• Collected data:
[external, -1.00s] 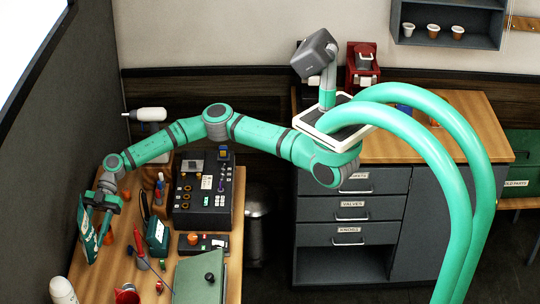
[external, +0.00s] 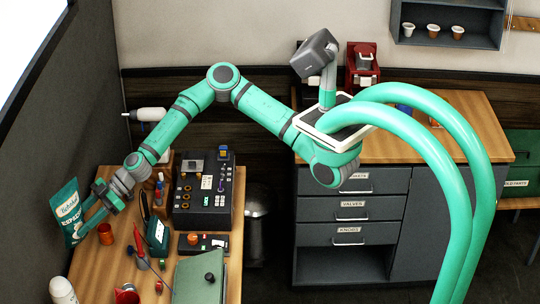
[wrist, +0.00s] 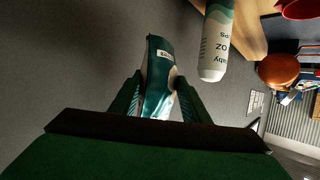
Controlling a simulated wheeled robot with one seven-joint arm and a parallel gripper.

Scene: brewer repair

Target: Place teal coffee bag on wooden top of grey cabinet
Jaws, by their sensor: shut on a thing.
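The teal coffee bag (external: 70,212) is in my gripper (external: 88,210) at the left edge of the workbench in the external view. Its printed face is turned towards the camera and it is slightly tilted. In the wrist view the bag (wrist: 158,75) shows between the two fingers (wrist: 157,98), which are shut on it. The grey cabinet (external: 350,182) stands at the back right, with labelled drawers.
A red machine (external: 362,68) stands at the back of the cabinet top. A bin (external: 257,230) stands between bench and cabinet.

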• Exercise prompt:
Leave out the pictures and output the rest of the material exactly as written.

• Solution to the exercise:
[external, -1.00s] 
[external, +0.00s] 
[wrist, +0.00s] 
Controlling a simulated wheeled robot with one seven-joint arm and a parallel gripper.

Scene: brewer repair

Target: Place teal coffee bag on wooden top of grey cabinet
Jaws, by their sensor: shut on a thing.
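The teal coffee bag (external: 70,212) is in my gripper (external: 88,210) at the left edge of the workbench in the external view. Its printed face is turned towards the camera and it is slightly tilted. In the wrist view the bag (wrist: 158,75) shows between the two fingers (wrist: 157,98), which are shut on it. The grey cabinet (external: 350,182) stands at the back right, with labelled drawers.
A red machine (external: 362,68) stands at the back of the cabinet top. A bin (external: 257,230) stands between bench and cabinet.

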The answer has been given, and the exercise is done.